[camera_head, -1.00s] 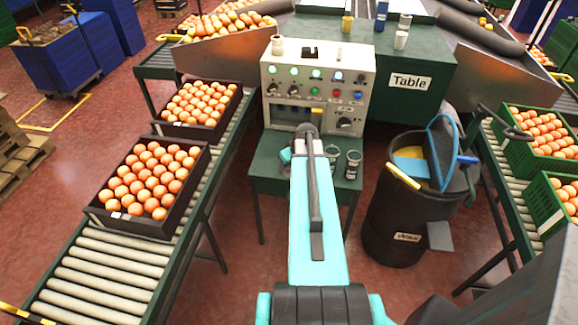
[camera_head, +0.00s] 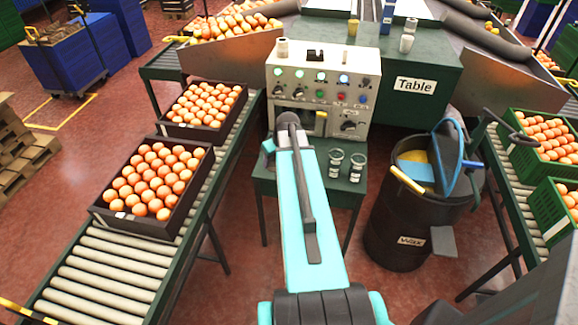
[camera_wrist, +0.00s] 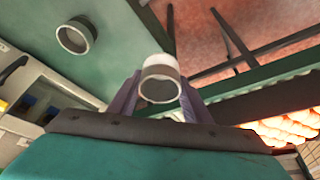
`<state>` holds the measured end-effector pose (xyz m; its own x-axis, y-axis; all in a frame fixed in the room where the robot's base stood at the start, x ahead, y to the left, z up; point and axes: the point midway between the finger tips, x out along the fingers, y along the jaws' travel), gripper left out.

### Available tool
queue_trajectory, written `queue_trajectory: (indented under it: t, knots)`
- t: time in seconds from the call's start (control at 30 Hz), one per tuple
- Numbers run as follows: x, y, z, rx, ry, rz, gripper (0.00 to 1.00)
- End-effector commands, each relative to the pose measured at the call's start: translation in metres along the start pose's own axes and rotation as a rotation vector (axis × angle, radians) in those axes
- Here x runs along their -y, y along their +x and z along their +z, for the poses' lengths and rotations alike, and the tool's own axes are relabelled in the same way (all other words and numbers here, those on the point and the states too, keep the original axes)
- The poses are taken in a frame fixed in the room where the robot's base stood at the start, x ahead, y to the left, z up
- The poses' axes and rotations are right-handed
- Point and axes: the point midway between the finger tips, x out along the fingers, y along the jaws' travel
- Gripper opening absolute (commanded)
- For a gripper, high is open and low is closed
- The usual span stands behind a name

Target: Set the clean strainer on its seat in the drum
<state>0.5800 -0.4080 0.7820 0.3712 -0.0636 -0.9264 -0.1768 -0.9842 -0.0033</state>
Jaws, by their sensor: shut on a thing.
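My gripper (camera_wrist: 160,95) is shut on a short round cup with a pale band and dark open centre, which I take for the strainer (camera_wrist: 160,68). My arm hides both in the head view. They are over the small green table (camera_head: 349,197), left of two similar glass-like cups (camera_head: 336,164) (camera_head: 357,167). One of these cups (camera_wrist: 76,36) shows on green in the wrist view. The black drum (camera_head: 392,222), labelled Wax, stands right of the table, apart from my gripper. Its top is open with yellow inside and a blue lid (camera_head: 446,150) tilted up; I cannot make out the seat.
A control panel (camera_head: 323,73) rises behind the small table. A yellow-handled tool (camera_head: 406,180) lies across the drum's rim. Red floor shows between table and drum.

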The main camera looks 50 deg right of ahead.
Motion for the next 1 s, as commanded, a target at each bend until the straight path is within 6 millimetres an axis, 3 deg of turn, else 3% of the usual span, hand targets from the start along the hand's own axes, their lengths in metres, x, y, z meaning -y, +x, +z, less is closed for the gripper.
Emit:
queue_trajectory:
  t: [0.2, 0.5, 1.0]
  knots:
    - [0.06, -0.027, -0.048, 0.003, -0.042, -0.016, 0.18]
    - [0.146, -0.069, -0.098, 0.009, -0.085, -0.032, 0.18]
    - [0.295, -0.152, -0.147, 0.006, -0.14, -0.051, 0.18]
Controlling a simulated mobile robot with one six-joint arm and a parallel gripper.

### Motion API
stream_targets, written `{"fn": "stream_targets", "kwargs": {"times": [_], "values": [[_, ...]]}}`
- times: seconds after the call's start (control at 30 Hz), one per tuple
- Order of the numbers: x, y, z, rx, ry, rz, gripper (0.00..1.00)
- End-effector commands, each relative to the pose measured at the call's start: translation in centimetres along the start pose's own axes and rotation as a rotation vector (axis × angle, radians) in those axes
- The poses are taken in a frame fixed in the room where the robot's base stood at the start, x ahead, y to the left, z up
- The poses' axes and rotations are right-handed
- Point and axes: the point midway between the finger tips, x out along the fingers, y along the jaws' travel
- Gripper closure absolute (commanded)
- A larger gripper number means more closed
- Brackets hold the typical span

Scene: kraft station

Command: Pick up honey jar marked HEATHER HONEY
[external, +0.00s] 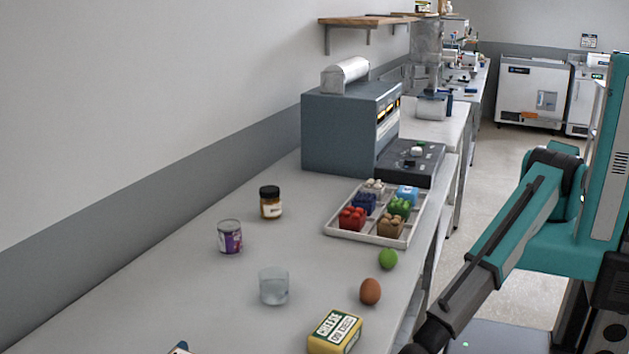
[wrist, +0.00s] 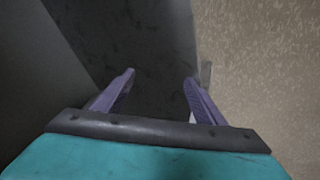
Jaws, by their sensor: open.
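A small jar (external: 270,202) with a dark lid, amber contents and a pale label stands upright on the bench, toward the wall in the external view. Its label is too small to read. My gripper (wrist: 160,82) shows in the wrist view with its two purple fingers apart and nothing between them. It faces a dark grey surface and a speckled floor. The jar is not in the wrist view. In the external view my arm is at the lower right, off the bench edge, and the gripper itself is out of frame.
A white tray (external: 340,233) of coloured bricks and a large grey machine (external: 338,135) are behind. Bare bench surrounds the jar.

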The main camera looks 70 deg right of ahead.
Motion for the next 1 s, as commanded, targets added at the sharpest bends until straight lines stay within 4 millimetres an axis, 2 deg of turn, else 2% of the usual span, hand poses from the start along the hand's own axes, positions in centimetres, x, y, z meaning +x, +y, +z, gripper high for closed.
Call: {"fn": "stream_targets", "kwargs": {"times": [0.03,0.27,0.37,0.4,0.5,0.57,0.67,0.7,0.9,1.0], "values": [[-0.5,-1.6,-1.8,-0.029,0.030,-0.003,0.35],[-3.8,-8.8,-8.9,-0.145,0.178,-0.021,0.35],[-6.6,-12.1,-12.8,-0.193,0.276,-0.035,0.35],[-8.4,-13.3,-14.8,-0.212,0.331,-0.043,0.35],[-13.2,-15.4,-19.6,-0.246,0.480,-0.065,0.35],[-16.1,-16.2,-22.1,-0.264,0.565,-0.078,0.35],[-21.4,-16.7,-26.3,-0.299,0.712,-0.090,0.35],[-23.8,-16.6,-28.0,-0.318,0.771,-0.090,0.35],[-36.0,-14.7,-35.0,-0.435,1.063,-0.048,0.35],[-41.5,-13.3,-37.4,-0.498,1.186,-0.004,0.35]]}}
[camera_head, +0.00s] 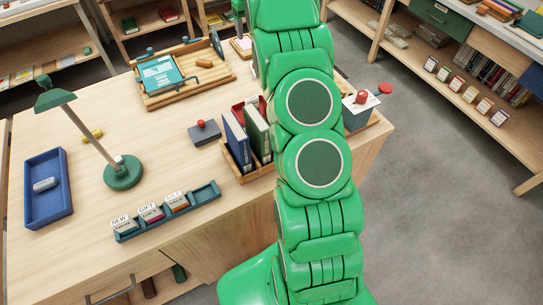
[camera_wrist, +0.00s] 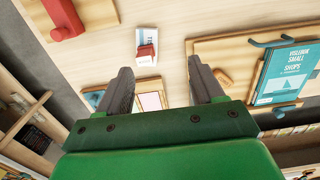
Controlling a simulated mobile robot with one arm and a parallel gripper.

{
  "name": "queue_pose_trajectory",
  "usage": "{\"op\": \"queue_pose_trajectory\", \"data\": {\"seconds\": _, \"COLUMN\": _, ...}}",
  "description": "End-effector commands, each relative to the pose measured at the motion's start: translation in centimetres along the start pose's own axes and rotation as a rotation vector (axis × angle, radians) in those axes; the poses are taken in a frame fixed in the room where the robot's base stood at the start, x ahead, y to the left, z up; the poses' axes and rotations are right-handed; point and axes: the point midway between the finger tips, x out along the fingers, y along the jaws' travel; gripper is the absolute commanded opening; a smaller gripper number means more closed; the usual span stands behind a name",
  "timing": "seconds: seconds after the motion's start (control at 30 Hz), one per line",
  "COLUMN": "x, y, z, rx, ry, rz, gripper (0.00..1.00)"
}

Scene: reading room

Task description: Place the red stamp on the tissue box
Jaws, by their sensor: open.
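In the wrist view a small red block (camera_wrist: 147,50) lies on or against a white and pale-blue item, beyond my fingertips. I cannot tell which red thing is the stamp. My gripper (camera_wrist: 158,80) is open and empty over the desk; my arm hides it in the head view.
A wooden tray with a teal book (camera_head: 158,75) lies at the back. Books in a holder (camera_head: 240,172) stand close left of my arm. A green lamp (camera_head: 122,172) and blue tray (camera_head: 67,205) are at left. A large red part (camera_wrist: 62,20) shows at the wrist view's upper left.

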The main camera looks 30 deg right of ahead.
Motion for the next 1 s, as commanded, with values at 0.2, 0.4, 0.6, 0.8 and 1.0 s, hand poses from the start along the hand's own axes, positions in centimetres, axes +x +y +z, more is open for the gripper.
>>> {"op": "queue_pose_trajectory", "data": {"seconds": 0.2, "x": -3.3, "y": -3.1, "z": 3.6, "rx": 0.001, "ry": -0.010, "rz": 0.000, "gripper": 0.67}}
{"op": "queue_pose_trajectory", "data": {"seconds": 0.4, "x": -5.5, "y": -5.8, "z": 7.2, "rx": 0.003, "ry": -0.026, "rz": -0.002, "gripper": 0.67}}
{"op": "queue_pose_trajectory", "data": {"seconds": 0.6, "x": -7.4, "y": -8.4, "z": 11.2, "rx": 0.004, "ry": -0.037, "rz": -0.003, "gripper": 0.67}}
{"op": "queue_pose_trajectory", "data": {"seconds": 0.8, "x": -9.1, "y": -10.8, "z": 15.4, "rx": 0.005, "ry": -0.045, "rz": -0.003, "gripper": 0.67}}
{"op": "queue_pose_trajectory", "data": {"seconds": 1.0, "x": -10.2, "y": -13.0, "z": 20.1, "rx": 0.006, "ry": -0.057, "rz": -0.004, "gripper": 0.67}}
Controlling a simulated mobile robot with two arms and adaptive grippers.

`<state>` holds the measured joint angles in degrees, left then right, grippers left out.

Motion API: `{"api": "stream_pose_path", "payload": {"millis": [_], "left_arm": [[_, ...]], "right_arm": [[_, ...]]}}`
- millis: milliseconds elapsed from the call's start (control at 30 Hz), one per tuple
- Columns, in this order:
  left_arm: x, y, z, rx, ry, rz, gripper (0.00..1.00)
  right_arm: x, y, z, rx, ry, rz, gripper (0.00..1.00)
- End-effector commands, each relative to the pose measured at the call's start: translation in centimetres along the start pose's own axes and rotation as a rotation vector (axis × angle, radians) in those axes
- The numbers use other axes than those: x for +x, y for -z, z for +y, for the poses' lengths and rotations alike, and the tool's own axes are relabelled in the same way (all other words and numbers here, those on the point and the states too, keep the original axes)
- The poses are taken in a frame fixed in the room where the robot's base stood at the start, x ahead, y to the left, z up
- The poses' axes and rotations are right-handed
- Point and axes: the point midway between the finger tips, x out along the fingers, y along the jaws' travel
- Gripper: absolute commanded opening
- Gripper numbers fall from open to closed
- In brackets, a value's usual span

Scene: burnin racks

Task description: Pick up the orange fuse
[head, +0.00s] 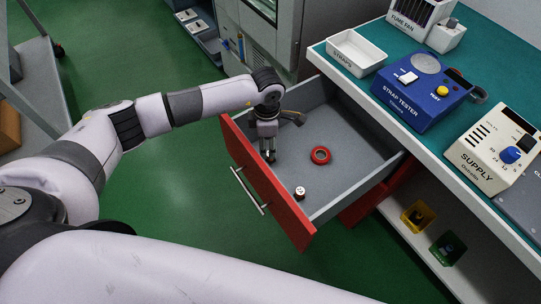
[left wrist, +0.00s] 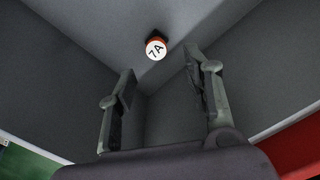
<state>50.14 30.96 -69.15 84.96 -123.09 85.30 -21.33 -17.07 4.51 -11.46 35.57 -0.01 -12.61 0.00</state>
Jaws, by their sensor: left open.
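A fuse (left wrist: 156,49) with a round white top marked 7A and an orange side lies on the grey drawer floor in the left wrist view. In the head view a small white-topped piece (head: 300,193) stands near the red drawer front; I cannot tell for certain that it is the same one. My left gripper (head: 268,156) points down into the open drawer (head: 333,207), close to its front panel. Its fingers (left wrist: 161,100) are apart and empty in the left wrist view, with the fuse beyond them, not touched. My right gripper is out of view.
A red ring (head: 320,155) lies on the drawer floor. The teal-topped bench holds a white straps tray (head: 355,52), a blue strap tester (head: 418,93) and a cream supply box (head: 490,148). Yellow (head: 417,216) and green bins (head: 447,247) sit on the shelf below.

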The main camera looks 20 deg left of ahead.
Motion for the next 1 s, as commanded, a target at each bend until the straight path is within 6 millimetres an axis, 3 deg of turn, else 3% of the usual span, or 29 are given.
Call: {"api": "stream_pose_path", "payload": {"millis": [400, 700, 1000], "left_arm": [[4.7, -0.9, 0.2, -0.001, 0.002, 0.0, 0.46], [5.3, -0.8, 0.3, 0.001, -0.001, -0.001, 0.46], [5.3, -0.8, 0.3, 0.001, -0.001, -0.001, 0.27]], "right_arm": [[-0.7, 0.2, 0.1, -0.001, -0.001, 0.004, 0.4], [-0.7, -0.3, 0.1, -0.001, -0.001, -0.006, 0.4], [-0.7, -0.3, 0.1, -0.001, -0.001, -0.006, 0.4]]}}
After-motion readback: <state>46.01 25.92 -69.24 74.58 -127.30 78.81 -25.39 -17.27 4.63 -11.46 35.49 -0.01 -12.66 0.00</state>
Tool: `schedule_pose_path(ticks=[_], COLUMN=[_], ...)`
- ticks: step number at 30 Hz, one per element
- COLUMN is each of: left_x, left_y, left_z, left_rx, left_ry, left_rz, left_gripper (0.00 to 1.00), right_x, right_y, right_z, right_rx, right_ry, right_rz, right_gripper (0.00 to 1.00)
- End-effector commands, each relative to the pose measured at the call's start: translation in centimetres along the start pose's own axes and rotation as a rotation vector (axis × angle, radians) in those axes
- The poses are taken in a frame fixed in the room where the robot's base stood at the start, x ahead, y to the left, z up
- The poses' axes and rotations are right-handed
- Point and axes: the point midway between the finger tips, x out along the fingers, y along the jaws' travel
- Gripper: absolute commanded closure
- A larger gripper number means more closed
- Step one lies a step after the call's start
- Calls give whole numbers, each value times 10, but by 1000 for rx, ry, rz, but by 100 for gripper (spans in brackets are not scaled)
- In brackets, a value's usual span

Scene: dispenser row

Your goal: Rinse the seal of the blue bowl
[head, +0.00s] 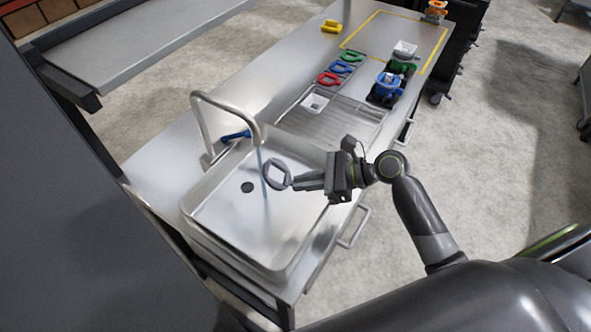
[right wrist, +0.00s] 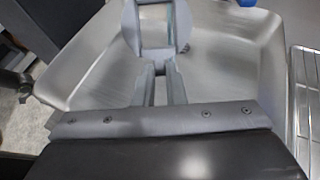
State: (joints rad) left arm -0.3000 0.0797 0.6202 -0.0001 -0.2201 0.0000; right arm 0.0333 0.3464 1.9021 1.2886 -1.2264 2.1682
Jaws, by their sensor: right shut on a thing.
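My right gripper (head: 296,181) is shut on a grey ring-shaped seal (head: 268,183) and holds it above the sink basin. In the right wrist view, the seal (right wrist: 130,25) stands at the fingertips (right wrist: 161,68), its opening facing the camera. A thin bluish water stream (head: 260,157) falls from the tap (head: 224,102) at the left edge of the seal; I cannot tell for certain that it touches. A blue bowl-like part (head: 384,87) with a white top sits on a black base at the counter's right edge. My left gripper is not in view.
The steel sink (head: 225,225) has a dark drain. A blue tap lever (head: 236,135) is behind it. Red (head: 328,79), blue (head: 341,68) and green (head: 352,57) rings lie beyond. A green-and-white unit (head: 404,58) stands farther back.

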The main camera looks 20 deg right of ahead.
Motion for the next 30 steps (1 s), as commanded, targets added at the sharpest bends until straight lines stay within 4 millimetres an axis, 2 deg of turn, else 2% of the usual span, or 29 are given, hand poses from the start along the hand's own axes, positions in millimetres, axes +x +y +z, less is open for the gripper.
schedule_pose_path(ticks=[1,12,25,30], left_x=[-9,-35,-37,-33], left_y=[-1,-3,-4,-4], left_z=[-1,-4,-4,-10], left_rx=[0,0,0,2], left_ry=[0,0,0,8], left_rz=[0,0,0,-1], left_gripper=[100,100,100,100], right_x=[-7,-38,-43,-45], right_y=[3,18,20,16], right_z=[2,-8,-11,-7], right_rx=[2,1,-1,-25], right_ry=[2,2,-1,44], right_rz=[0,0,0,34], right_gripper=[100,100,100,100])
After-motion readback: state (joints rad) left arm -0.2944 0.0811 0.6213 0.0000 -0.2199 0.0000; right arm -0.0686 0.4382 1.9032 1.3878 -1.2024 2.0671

= = = =

• Objective:
Look through the entries and return every line where "mobile" appears.

• Finished task:
Controlling a simulated mobile robot with one six-joint arm and a parallel gripper.
Controlling a simulated mobile robot with one arm and a parallel gripper.
Controlling a simulated mobile robot with two arms and adaptive grippers.

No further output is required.